With her encouragement, the support of my tutors at Birmingham and my family, I decided to pursue conservation as a career and was lucky to earn a place at the Courtauld. My training has so far exposed me to new technologies, new ideas, new disciplines, new skills, new opportunities and has taken me on my own personal journey through art history. For example, my current projects include an early 16th century panel, a 19th century canvas, and we are soon to start a workshop on cleaning acrylic paintings. There are few training programmes that offer practical work from the beginning, and I learn more with every painting I treat. This is something I will continue to do throughout my career. Every day is different in painting conservation, and I enjoy the days where I can dedicate hours getting the exact texture and colour with my filling and retouching or practise other time-consuming skills such as tear mending individual threads under a microscope.

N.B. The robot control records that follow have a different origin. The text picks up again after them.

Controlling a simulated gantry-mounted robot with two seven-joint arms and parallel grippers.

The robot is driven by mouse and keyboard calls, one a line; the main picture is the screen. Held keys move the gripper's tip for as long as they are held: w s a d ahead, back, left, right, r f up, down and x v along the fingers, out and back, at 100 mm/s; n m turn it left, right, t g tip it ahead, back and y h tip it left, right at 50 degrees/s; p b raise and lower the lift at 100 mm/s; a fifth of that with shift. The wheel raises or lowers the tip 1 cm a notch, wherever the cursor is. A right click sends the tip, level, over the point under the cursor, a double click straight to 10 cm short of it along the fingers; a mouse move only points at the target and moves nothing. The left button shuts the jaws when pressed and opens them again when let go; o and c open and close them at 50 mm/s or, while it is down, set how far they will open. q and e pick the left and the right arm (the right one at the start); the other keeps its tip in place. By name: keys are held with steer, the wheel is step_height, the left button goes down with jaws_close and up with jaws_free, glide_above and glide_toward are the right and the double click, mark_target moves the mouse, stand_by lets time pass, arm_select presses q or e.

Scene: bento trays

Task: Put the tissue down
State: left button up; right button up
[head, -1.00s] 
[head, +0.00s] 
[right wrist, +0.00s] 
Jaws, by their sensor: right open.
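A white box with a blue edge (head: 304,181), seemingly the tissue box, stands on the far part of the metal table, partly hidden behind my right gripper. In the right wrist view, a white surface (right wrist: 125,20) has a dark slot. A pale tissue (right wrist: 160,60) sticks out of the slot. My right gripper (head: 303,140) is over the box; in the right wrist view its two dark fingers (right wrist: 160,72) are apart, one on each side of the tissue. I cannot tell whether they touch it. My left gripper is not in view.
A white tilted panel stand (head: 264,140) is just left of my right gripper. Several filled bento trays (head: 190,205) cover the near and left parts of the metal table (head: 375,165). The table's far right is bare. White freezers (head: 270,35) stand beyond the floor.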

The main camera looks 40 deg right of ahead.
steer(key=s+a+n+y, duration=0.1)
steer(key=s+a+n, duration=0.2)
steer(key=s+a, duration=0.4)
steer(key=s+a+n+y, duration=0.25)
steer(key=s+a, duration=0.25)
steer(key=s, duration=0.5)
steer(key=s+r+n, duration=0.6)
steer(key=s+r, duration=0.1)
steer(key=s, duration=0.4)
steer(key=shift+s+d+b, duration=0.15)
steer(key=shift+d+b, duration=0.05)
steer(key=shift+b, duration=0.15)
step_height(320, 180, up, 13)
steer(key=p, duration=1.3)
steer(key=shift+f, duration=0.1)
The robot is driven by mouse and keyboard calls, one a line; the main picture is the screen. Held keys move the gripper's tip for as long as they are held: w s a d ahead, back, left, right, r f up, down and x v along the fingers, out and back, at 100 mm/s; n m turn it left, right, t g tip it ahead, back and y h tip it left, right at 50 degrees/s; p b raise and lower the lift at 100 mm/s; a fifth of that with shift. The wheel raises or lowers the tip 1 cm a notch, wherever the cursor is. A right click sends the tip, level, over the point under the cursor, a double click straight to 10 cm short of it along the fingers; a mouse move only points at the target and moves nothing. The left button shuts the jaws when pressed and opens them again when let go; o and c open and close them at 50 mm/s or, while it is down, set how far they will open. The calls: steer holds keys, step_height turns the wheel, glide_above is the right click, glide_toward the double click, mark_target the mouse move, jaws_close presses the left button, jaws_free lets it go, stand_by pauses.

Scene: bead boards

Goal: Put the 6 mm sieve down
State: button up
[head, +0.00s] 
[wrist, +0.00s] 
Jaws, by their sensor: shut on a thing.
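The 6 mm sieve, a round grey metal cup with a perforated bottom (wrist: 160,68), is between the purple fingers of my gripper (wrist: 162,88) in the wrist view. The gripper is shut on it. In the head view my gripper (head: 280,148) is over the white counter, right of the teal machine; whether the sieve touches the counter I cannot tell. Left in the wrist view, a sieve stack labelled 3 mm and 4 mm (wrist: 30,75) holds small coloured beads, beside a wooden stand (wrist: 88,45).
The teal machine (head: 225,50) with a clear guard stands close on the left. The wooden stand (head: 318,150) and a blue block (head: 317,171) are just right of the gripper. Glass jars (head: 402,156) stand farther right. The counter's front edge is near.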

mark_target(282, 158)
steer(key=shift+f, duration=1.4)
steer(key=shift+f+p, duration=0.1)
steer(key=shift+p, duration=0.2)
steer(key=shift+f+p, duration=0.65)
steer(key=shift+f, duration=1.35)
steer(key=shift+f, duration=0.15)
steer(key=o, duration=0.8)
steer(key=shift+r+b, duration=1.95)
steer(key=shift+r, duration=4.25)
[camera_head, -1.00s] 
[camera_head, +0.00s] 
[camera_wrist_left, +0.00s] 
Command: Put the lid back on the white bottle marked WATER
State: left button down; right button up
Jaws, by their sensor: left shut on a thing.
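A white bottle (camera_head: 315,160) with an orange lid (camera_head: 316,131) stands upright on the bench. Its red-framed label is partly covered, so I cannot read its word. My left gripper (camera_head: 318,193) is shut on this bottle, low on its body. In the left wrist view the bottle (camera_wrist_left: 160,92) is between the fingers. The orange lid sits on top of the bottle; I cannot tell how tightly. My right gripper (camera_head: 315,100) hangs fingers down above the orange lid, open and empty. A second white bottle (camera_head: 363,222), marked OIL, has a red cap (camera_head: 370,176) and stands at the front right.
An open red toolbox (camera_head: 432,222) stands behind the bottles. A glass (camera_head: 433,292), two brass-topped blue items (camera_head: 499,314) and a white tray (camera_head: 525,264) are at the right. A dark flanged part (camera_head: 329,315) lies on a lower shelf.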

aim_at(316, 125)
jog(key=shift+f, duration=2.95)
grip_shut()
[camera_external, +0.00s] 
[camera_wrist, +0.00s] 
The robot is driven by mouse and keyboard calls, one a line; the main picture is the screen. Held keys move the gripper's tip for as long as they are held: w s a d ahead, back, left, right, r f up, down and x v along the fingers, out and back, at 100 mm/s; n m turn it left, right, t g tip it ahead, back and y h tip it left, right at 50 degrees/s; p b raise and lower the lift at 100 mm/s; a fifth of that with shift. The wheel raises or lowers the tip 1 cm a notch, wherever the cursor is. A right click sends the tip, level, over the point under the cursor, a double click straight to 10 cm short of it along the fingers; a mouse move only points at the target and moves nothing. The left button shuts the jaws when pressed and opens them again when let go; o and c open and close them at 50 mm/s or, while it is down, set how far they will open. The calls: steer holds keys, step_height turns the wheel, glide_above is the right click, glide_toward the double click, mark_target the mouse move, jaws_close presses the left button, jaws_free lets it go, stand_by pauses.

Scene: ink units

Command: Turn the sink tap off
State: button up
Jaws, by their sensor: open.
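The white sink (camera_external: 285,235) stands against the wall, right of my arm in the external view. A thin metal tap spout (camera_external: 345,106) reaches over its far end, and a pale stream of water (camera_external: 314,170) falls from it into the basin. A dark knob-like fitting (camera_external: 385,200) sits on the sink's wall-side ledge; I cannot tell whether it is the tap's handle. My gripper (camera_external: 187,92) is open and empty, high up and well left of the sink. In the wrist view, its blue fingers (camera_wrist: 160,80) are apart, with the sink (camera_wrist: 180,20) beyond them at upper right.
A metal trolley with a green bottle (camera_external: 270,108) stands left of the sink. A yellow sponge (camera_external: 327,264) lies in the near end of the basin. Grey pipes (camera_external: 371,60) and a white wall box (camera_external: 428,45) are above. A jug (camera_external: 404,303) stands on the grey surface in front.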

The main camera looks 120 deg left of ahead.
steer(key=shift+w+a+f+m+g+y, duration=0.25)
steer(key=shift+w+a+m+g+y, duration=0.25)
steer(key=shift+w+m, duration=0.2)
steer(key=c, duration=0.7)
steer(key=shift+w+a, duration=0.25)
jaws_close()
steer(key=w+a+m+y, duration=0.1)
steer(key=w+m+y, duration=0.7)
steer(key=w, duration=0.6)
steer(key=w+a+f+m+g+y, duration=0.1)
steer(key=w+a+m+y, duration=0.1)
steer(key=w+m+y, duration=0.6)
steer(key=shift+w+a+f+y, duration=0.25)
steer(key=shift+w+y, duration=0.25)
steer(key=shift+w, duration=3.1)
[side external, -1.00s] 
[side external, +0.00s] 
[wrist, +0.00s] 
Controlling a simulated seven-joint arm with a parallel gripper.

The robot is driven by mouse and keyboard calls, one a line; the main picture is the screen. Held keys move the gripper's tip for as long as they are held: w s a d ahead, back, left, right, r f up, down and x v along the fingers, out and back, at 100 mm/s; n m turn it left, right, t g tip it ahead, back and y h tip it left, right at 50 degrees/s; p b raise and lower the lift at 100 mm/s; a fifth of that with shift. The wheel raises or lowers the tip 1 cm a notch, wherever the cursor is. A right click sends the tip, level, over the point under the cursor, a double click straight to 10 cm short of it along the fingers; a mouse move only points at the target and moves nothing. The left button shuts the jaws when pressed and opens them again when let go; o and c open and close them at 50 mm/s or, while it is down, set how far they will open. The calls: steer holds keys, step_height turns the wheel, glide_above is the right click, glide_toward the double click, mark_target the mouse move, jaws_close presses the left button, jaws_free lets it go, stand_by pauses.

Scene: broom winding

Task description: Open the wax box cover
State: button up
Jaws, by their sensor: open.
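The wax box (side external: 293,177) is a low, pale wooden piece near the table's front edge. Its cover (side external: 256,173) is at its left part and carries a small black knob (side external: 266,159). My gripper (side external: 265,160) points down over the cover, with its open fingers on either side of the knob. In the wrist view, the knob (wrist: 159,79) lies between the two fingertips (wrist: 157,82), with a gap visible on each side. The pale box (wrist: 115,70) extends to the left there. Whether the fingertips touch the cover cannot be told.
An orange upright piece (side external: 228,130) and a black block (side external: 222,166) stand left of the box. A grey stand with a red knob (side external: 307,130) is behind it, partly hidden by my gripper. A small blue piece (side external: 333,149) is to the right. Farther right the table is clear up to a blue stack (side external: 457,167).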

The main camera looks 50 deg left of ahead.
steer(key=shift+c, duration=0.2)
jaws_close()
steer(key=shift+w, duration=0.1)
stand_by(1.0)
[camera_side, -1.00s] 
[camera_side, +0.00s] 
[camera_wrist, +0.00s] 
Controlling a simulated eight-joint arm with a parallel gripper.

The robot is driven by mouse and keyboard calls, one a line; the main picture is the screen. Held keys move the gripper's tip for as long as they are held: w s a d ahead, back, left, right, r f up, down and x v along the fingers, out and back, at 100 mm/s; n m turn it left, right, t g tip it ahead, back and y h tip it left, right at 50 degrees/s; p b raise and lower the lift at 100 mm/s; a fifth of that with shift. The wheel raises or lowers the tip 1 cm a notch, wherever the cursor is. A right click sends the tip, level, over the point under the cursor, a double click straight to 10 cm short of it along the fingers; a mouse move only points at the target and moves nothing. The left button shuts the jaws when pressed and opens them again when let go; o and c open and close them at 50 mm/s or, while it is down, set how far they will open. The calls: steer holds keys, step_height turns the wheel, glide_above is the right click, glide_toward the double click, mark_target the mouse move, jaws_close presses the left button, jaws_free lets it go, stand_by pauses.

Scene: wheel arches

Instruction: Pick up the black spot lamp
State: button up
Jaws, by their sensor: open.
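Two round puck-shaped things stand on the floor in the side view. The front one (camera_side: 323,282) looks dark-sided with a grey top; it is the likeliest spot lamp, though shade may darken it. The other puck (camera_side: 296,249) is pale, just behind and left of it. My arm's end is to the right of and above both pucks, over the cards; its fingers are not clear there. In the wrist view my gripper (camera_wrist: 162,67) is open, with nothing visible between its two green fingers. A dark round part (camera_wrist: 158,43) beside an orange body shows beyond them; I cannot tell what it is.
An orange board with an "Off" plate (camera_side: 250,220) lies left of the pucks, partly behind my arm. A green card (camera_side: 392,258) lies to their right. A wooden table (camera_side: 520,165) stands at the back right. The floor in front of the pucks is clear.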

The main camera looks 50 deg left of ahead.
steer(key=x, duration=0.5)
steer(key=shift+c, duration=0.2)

Conservation is a team sport and I learn from my colleagues as we help each other navigate different treatment options. There is always someone who knows more than you, and I am lucky to be able to enter a discipline where the sharing of new research and knowledge is encouraged just as much as conducting the research itself.

It is the same level of support and generosity I have experienced from my QEST Scholarship and I am proud to say I will be graduating this year from one of the most distinguished conservation training programmes in the world. My Scholarship has not only supported me throughout the three years of my study and allowed me to meet conservators in other disciplines, but also enabled me to undertake exciting unpaid experiences alongside my studies, including a two-month internship at Tate and a month work placement at The Ashmolean. The knowledge passed on by my tutors, and the other conservators I have had the pleasure of meeting and learning from, has prepared me to start my professional career and I’m simultaneously excited and terrified to be ‘let loose’ into the professional field. I don’t know yet what the next few years will entail for me but to say that my training has opened up new possibilities, helped me realise new skills I never knew I had. I can say with confidence that my enthusiasm will continue to grow with every new painting I am lucky enough to work on and with every new conservator I am lucky to work with.